Discussion in 'Technical Analysis' started by Sotnis, Sep 30, 2015.

  1. panzerman

    panzerman

    Perhaps random within certain bounds. If market prices were completely random, then you would see jumps from $1 one day to $1000 the next day and back down to $5 the next. Real market prices are only bounded on the upside by fear/greed, expectation, hopes, wants etc., and $0 on the downside of course.
     
    #131     Oct 4, 2015
  2. NoDoji

    NoDoji

    Awesome! It appears that my trading rules will produce a net profit on a randomly generated chart.
     
    #132     Oct 4, 2015
    Redneck and dartmus like this.
  3. dartmus

    dartmus

    non-random speechlessness likely to continue trending.
     
    #133     Oct 4, 2015
  4. zbestoch

    zbestoch

    +1
     
    #134     Oct 4, 2015
    dartmus likes this.
  5. Mtrader

    Mtrader

    here I found an excel to generate charts yourself:
    http://www.forexfactory.com/showthread.php?p=6326916

    Take the "updated coin toss..." excel
     
    Last edited: Oct 5, 2015
    #135     Oct 5, 2015
  6. If anyone uses the excel spreadsheet to create a chart where TA doesn't work, post it here.
     
    #136     Oct 5, 2015
  7. wrbtrader

    wrbtrader

    You want more than just that. You want to know the entry signal rules, trade management rules, date and time of it, name of trading instruments.

    Reason is not just for verification but to see if there is any correlation to what you understand about TA and trading itself.

    For example, there was a guy that showed up at TradersLaboratory with verified proof that a particular Japanese Candlestick pattern doesn't work (his results were 43% reliability). At first he wouldn't cough up his trade management rules but eventually he did. He was using some kind'uv of ridiculous risk/reward and if the trade in Emini ES futures became profitable and reached +8 points in the profit without reaching his 10 point target...he did not adjust his initial stop loss into a profitable trail stop.

    Simply, when it retraced, 15% of the time it hit the initial stop loss protection. Someone made an adjustment in his trade management rules so that trades that had reached +8 points in the profit at worst they could do on a retracement is to be hit at +2 point profits instead of at a loss. The reliability changed from 43% to 58%.

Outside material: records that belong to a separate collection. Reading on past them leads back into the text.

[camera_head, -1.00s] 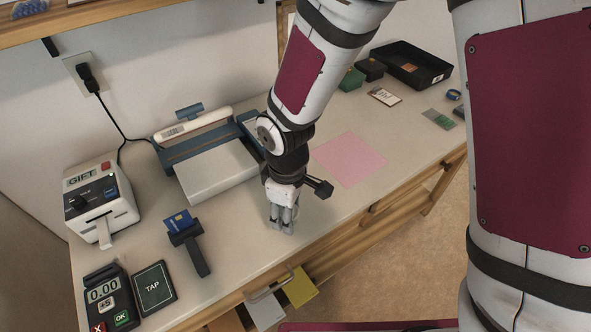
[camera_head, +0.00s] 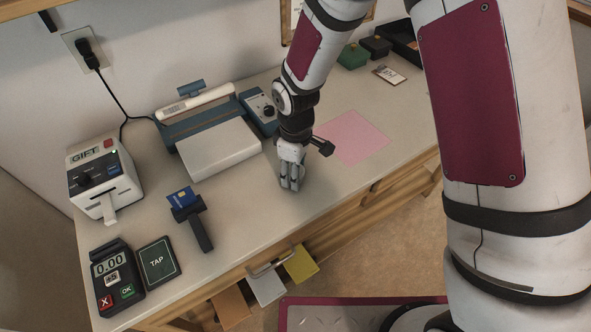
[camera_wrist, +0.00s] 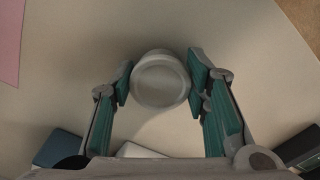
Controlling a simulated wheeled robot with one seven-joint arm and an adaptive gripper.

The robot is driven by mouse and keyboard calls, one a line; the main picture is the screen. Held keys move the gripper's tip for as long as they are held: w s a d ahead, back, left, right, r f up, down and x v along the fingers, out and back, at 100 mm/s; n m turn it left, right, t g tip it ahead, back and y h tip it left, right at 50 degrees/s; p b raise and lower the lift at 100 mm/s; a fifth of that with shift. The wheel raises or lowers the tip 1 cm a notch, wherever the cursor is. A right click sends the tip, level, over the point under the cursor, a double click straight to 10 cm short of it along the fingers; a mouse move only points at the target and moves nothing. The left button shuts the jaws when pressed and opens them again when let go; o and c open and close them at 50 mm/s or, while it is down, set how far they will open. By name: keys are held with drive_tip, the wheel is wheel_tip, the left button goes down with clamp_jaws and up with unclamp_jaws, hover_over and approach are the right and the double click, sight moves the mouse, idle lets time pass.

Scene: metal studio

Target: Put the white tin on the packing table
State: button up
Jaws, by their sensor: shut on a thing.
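The white tin (camera_wrist: 160,80) shows in the wrist view as a round, pale shape between the two green-padded fingers. My gripper (camera_wrist: 160,82) is shut on it, one finger at each side. In the head view my gripper (camera_head: 290,186) points down over the front middle of the beige table top (camera_head: 240,215). The tin is mostly hidden by the fingers there. The tin is low over the table top; I cannot tell whether it touches it.
A pink sheet (camera_head: 352,138) lies right of my gripper. A white-and-blue sealing device (camera_head: 215,148) stands to the left. Open drawer-like dividers (camera_head: 266,288) jut out below the front edge.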

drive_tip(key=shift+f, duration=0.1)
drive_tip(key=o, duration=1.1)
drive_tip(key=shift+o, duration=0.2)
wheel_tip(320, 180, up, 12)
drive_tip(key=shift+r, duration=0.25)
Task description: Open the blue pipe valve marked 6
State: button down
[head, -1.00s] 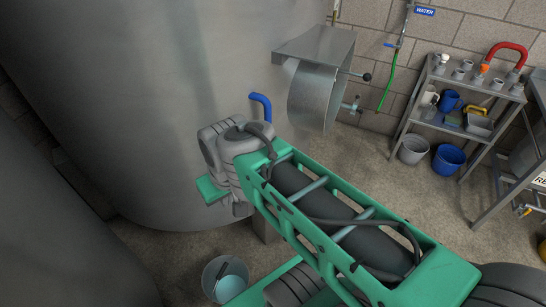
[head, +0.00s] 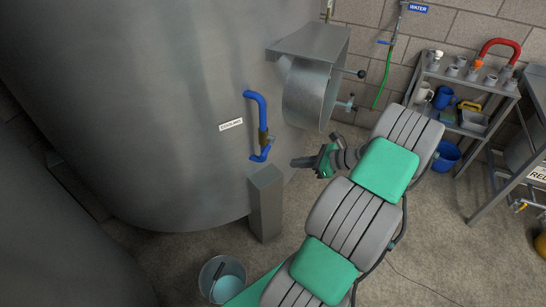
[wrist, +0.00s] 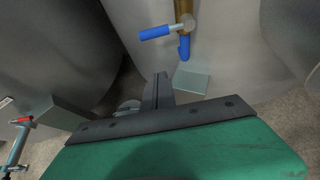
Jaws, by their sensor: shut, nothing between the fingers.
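The blue pipe (head: 257,104) runs down the front of the big steel tank, with a brass valve body (head: 263,138) near its lower end. A blue lever (head: 260,156) shows below the brass. In the wrist view the blue lever (wrist: 155,32) sticks out to the left, roughly crosswise to the pipe, beside the brass body (wrist: 183,10). No number 6 can be read. My gripper (head: 297,162) is right of the valve, apart from it, pointing left. In the wrist view my gripper's fingers (wrist: 160,80) are shut and empty, below the lever in the picture.
A grey post (head: 265,205) stands just below the valve. A bucket (head: 222,277) is on the floor at the lower left. A loaded shelf rack (head: 462,90) stands at the right.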

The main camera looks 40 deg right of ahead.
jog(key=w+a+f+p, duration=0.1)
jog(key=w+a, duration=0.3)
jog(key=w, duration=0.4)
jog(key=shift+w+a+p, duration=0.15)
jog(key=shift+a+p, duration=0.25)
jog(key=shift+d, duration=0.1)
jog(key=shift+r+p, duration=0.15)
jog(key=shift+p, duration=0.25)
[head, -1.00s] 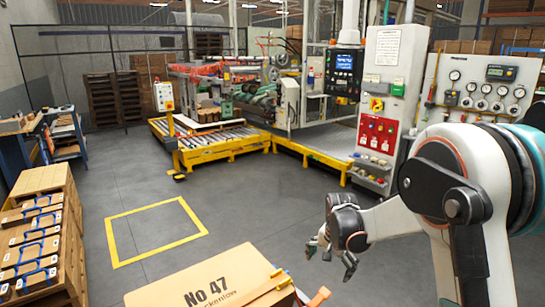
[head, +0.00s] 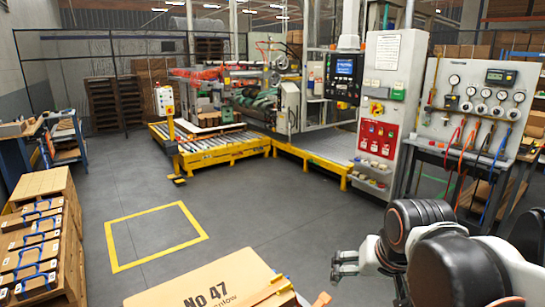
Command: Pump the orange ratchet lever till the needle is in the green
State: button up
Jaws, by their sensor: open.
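An orange bar end (head: 321,299) shows at the bottom edge, just right of the carton marked No 47 (head: 200,287). It looks like the ratchet lever, but most of it is cut off by the frame. My gripper (head: 337,265) is above and slightly right of it in the picture, open and empty, fingers pointing left. It does not touch the lever. Several round gauges (head: 483,109) hang on the panel at the right. They are too small to read, and no green zone or needle can be made out.
A wooden crate (head: 68,225) with strapped boxes stands at the left. A yellow floor square (head: 112,252) is empty. The stacker's roller bed (head: 215,140) and control cabinet (head: 390,90) stand behind. The middle floor is clear.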

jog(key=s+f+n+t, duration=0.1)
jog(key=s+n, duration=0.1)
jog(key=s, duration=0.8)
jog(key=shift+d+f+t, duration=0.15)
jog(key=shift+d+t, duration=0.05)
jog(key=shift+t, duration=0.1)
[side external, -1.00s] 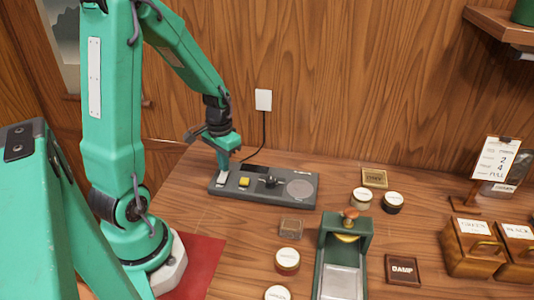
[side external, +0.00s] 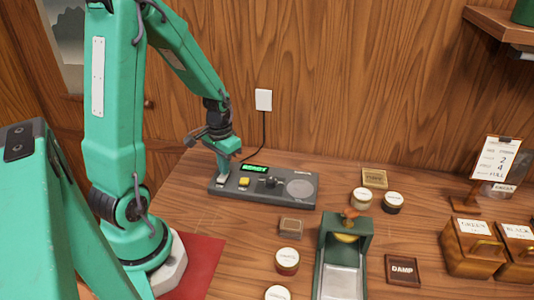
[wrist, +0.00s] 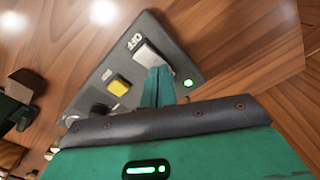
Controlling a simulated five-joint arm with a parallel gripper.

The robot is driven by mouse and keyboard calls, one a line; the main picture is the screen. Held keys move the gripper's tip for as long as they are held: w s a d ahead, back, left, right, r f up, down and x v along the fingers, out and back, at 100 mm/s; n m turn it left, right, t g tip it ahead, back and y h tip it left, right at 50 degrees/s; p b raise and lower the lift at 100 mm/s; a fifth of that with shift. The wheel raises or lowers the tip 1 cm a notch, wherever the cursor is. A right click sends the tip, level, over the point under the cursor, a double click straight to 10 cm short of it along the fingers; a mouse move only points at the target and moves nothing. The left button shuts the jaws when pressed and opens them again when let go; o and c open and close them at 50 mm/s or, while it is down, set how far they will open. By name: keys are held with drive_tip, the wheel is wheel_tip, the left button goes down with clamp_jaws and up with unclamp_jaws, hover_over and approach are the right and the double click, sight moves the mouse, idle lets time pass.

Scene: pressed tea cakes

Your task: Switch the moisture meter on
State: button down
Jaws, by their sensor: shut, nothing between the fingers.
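The moisture meter (side external: 283,203) is a dark flat box on the table near the back wall. Its display (side external: 255,169) is lit green with text that seems to read "READY". It has a yellow button (side external: 244,182), a dark knob (side external: 268,182) and a round grey plate (side external: 300,188). My gripper (side external: 222,174) is shut and empty, its fingertips down at the pale rocker switch at the meter's left end. In the wrist view the switch (wrist: 145,48) shows beside the green fingers (wrist: 158,85), with a green light (wrist: 188,83) lit near it. The fingers hide part of the switch.
A green press (side external: 345,235) stands at the front middle. Several round tins, a small block (side external: 291,226) and a DAMP tray (side external: 403,269) lie around it. Wooden boxes (side external: 470,248) and a card stand (side external: 496,160) are at right. A cord runs from the meter to a wall outlet (side external: 263,100).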

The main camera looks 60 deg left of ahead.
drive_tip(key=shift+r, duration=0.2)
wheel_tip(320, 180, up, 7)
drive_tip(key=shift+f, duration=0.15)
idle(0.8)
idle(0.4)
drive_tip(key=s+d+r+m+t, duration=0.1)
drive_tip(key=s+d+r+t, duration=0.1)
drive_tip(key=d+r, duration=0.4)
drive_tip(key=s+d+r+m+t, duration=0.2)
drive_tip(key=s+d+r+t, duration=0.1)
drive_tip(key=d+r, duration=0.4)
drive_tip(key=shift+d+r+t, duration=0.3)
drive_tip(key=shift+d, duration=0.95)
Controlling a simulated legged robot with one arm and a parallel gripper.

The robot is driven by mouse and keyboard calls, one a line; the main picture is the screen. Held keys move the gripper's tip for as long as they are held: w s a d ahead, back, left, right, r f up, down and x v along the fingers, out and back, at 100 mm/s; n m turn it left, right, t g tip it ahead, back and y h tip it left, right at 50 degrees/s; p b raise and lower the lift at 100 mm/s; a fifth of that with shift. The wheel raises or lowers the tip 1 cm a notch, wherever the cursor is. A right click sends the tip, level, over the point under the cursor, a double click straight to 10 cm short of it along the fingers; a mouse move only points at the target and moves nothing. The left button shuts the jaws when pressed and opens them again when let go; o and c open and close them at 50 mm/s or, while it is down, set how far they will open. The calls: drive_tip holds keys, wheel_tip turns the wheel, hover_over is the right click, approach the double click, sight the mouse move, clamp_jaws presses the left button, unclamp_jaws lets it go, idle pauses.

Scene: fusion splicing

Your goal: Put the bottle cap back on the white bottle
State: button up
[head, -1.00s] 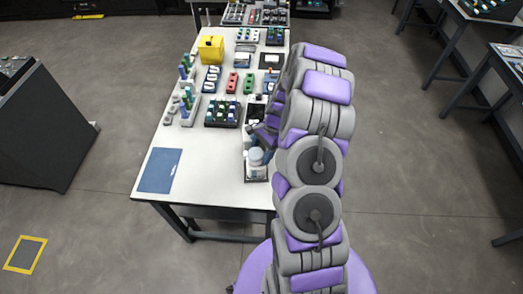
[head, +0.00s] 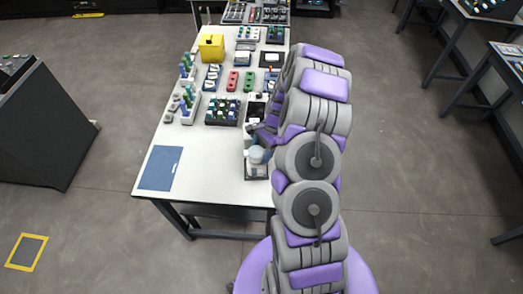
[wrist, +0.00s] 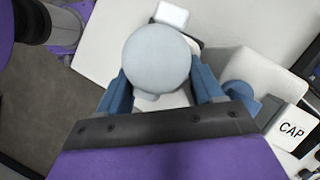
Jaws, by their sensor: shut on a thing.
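My gripper (wrist: 159,85) is shut on the round pale blue-grey bottle cap (wrist: 157,58), with one blue finger on each side of it. In the head view the cap (head: 256,154) shows at the near right part of the table, over a small dark-edged tray (head: 256,178). A pale piece shows just under the cap in the wrist view; it may be the white bottle, but the cap hides most of it. I cannot tell whether cap and bottle touch.
A white block marked CAP (wrist: 289,129) stands right of my gripper in the wrist view. A blue mat (head: 160,168) lies on the white table (head: 210,165) at the left. Racks of vials (head: 222,111) and a yellow box (head: 211,47) stand farther back. The table between mat and tray is clear.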

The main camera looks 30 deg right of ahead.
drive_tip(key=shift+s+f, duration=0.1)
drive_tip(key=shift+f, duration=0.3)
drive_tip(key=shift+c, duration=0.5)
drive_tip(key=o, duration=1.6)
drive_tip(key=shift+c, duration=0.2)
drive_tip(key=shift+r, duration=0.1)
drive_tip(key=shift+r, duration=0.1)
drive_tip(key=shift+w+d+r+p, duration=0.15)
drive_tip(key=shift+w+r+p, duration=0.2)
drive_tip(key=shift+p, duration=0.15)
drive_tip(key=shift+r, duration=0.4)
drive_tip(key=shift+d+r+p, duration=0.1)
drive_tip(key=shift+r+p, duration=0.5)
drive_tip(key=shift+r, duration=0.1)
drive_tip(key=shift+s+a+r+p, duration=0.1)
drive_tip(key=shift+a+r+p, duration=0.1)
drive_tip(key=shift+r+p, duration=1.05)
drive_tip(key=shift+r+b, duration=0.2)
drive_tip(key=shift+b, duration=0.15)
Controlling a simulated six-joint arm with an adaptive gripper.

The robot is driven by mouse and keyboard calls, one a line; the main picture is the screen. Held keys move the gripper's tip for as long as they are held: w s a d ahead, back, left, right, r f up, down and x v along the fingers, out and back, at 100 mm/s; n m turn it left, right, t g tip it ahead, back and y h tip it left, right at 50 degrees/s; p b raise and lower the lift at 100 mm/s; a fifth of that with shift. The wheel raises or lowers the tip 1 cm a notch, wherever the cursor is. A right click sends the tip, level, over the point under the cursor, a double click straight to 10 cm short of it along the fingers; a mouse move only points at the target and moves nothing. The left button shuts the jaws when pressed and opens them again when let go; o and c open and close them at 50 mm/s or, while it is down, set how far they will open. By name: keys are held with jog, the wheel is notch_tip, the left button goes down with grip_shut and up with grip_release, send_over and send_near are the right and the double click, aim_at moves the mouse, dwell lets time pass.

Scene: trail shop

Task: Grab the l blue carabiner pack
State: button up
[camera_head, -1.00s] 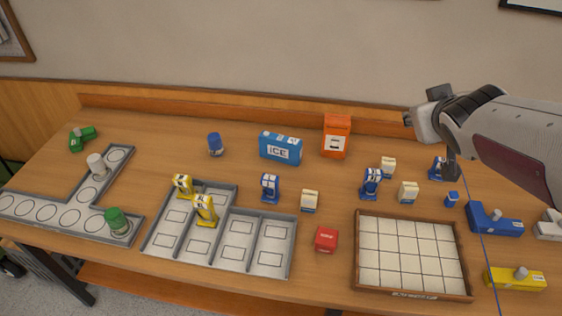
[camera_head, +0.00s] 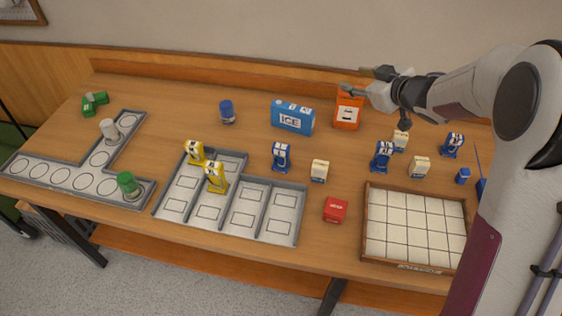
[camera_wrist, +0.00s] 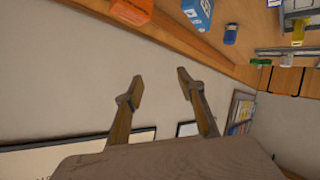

    There was further adjustments via removing trading periods like the FOMC Announcement (1 hour window) and the last 15 minutes of the trading session...reliability change from 58% to 65%.

    My point is this, anybody can show that something doesn't work. Yet, find out what the trade management rules were, data and time of the trade signals then make appropriate changes in the trade rules, switch trading instruments if needed (this gets into diversification) and so on...the reliability and other stats will change...sometimes dramatically.

    Further, if the trader is a discretionary trader or uses position size management or uses risk management...even a 50% reliability can have its profits doubled or tripled...anything more than that not likely.

    The above is exactly why two discretionary traders using the same trade method have different trading results as shown in many trade journals here involving someone sharing their trade method. Simply, each trader applies the same method...differently.

    Some bashers call this art instead of science. So what...the goal is to be profitable and anyone that does not know how to adapt when market conditions change to minimize drawdowns...should not be trading let alone trying to prove if something works or does not work.

    I'm not saying if you make an adjustment that the results will always be beneficial because I've seen adjustments and the results became worse. As in the example of the original 43%, there was an adjustment made in the risk/reward and included trading that FOMC period along with trading the last 15 mins of each trading day...the results worsen from 43% to 35%. Thus, results can easily change loss to profit or profit to loss just by changing the trade management rules.

    Anyways, getting back to that guy testing that one particular Japanese Candlestick pattern. His response was that the 43% was standard and represents what a typical trader would do along with saying profitable traders would not have adapted when trading conditions change. :cool:

    That's my point, profitable traders and losing traders are different. Profitable traders recognize that markets have change and will make changes while losing traders do not until its too late because of another key element that's can not be backtested...

    Trade Experience (one trader has it and the other trader does not have it).

    The fact that trade experience can not be backtested along with the fact there are other aspects of trading that can not be backtested...academia is only able to test a few pieces of the puzzle or a few chapters out of a book because they need to keep their testing as simple as possible even if it means its not the way a profitable trader applies the TA.

    The above is something I myself have discover in conversations with many in the academia that have tested and publish their results...you can not backtest how a discretionary profitable trader reacts to the markets.

    In contrast, you can backtest a trade method based upon codes (program/computer).
     
    Last edited: Oct 5, 2015
    #137     Oct 5, 2015
    NoDoji, kut2k2, dartmus and 1 other person like this.
  8. Mtrader

    Mtrader

    Traders who say that TA does not work, maybe don't know how to use TA.
    So does TA not work? Or do people don't know how to use TA?
    I think the second question is most of the time the one that is correct.
     
    #138     Oct 5, 2015
    dartmus likes this.
  9. dartmus

    dartmus

    Risk is the most important variable.
     
    #139     Oct 5, 2015
  10. Q3D

    Q3D

    It's the absence of evidence, ancedotal and statistical in culture and on message boards which suggests that these day traders with secret edges who profit for decades are mythical. Why aren't Paul Tudor Jones and Jim Dalton still day trading the S&P 500?